GIVEN REQUEST:
Reproduce every line of the listing as written, apart from the pictures.

════════════════

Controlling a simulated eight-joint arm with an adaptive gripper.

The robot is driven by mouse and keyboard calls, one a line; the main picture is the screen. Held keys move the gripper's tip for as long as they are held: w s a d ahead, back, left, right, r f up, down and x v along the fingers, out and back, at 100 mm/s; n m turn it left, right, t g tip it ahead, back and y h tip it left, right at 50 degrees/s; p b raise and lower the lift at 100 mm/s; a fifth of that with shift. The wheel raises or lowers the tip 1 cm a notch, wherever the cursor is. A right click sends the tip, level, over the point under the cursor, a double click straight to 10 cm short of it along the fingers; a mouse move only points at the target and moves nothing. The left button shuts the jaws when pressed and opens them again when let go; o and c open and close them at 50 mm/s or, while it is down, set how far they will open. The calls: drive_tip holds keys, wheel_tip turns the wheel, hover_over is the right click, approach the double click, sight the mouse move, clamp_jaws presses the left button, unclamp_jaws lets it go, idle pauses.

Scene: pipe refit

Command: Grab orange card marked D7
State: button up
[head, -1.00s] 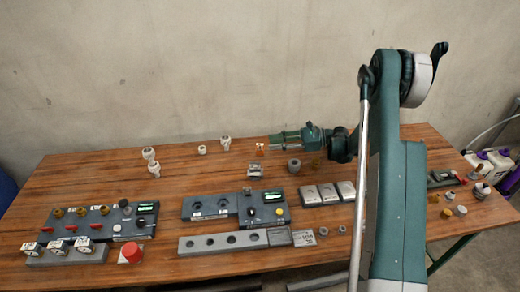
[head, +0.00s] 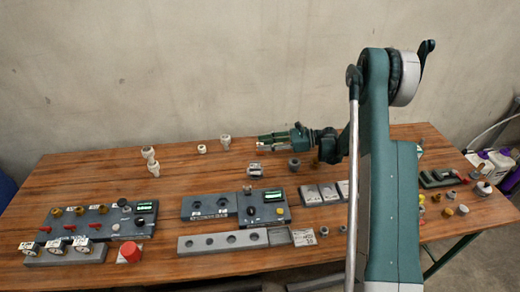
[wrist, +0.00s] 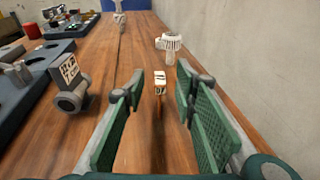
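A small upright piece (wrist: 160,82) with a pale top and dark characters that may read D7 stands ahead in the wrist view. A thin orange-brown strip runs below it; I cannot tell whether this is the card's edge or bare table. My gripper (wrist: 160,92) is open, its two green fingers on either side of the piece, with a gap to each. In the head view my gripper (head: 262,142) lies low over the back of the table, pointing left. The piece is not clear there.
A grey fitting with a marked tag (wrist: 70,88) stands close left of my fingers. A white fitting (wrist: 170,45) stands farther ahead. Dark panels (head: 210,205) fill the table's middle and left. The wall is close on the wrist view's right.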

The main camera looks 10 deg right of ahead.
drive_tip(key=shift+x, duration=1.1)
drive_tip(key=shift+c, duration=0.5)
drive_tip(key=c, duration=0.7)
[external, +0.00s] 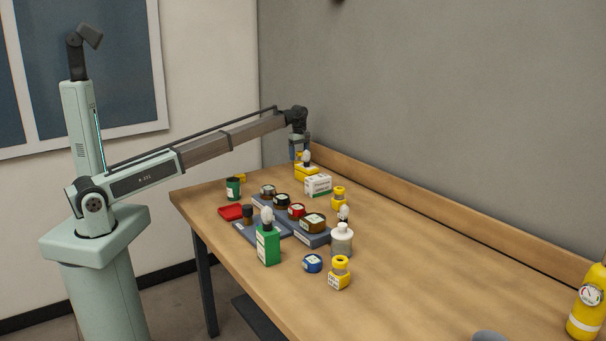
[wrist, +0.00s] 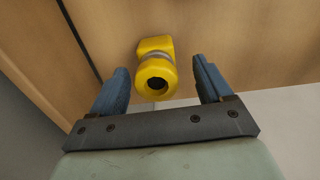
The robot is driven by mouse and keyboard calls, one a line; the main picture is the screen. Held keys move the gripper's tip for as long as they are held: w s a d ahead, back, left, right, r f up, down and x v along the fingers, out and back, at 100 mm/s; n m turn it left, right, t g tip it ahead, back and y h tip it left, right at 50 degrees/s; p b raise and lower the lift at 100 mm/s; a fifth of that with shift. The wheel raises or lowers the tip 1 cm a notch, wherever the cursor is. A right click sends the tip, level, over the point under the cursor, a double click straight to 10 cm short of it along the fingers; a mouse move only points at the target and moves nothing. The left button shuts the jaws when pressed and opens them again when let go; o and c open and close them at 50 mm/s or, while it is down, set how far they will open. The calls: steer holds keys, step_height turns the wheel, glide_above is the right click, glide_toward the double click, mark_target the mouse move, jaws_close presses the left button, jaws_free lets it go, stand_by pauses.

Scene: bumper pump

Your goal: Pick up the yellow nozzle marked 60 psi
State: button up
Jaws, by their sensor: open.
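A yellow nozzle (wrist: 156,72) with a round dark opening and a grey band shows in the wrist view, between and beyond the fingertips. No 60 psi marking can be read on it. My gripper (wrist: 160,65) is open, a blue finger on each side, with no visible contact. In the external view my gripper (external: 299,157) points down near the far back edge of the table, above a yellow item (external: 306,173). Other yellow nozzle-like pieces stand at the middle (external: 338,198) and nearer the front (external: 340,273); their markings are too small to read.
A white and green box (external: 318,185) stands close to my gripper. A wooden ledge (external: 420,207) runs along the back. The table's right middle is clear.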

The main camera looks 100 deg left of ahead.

════════════════

SOLUTION FOR THIS TASK:
Controlling a simulated eight-joint arm with an adaptive gripper.

The robot is driven by mouse and keyboard calls, one a line; the main picture is the screen. Held keys move the gripper's tip for as long as they are held: w s a d ahead, back, left, right, r f up, down and x v along the fingers, out and back, at 100 mm/s; n m turn it left, right, t g tip it ahead, back and y h tip it left, right at 50 degrees/s; p b raise and lower the lift at 100 mm/s; a fifth of that with shift. The wheel raises or lowers the tip 1 cm a notch, wherever the cursor is. A right click sends the tip, level, over the point under the cursor, a double click straight to 10 cm short of it along the fingers; a mouse move only points at the target and moves nothing. The left button shuts the jaws when pressed and opens them again when let go; o and c open and close them at 50 mm/s or, while it is down, set how far they will open. The calls: drive_tip holds keys, wheel_tip turns the wheel, hover_over is the right click, approach the double click, sight the mouse move, clamp_jaws presses the left button, unclamp_jaws lets it go, idle pauses.

Scene: pipe refit

Command: Grab orange card marked D7
State: button up
[head, -1.00s] 
[head, +0.00s] 
[wrist, +0.00s] 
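A small upright piece (wrist: 160,82) with a pale top and dark characters that may read D7 stands ahead in the wrist view. A thin orange-brown strip runs below it; I cannot tell whether this is the card's edge or bare table. My gripper (wrist: 160,92) is open, its two green fingers on either side of the piece, with a gap to each. In the head view my gripper (head: 262,142) lies low over the back of the table, pointing left. The piece is not clear there.
A grey fitting with a marked tag (wrist: 70,88) stands close left of my fingers. A white fitting (wrist: 170,45) stands farther ahead. Dark panels (head: 210,205) fill the table's middle and left. The wall is close on the wrist view's right.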

The main camera looks 10 deg right of ahead.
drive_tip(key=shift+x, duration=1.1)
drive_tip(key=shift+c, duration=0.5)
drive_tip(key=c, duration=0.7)
[external, +0.00s] 
[wrist, +0.00s] 
The robot is driven by mouse and keyboard calls, one a line; the main picture is the screen. Held keys move the gripper's tip for as long as they are held: w s a d ahead, back, left, right, r f up, down and x v along the fingers, out and back, at 100 mm/s; n m turn it left, right, t g tip it ahead, back and y h tip it left, right at 50 degrees/s; p b raise and lower the lift at 100 mm/s; a fifth of that with shift. The wheel raises or lowers the tip 1 cm a notch, wherever the cursor is. A right click sends the tip, level, over the point under the cursor, a double click straight to 10 cm short of it along the fingers; a mouse move only points at the target and moves nothing. The left button shuts the jaws when pressed and opens them again when let go; o and c open and close them at 50 mm/s or, while it is down, set how far they will open. The calls: steer holds keys, step_height turns the wheel, glide_above is the right click, glide_toward the double click, mark_target the mouse move, jaws_close presses the left button, jaws_free lets it go, stand_by pauses.

Scene: bumper pump

Your goal: Pick up the yellow nozzle marked 60 psi
State: button up
Jaws, by their sensor: open.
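A yellow nozzle (wrist: 156,72) with a round dark opening and a grey band shows in the wrist view, between and beyond the fingertips. No 60 psi marking can be read on it. My gripper (wrist: 160,65) is open, a blue finger on each side, with no visible contact. In the external view my gripper (external: 299,157) points down near the far back edge of the table, above a yellow item (external: 306,173). Other yellow nozzle-like pieces stand at the middle (external: 338,198) and nearer the front (external: 340,273); their markings are too small to read.
A white and green box (external: 318,185) stands close to my gripper. A wooden ledge (external: 420,207) runs along the back. The table's right middle is clear.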

The main camera looks 100 deg left of ahead.

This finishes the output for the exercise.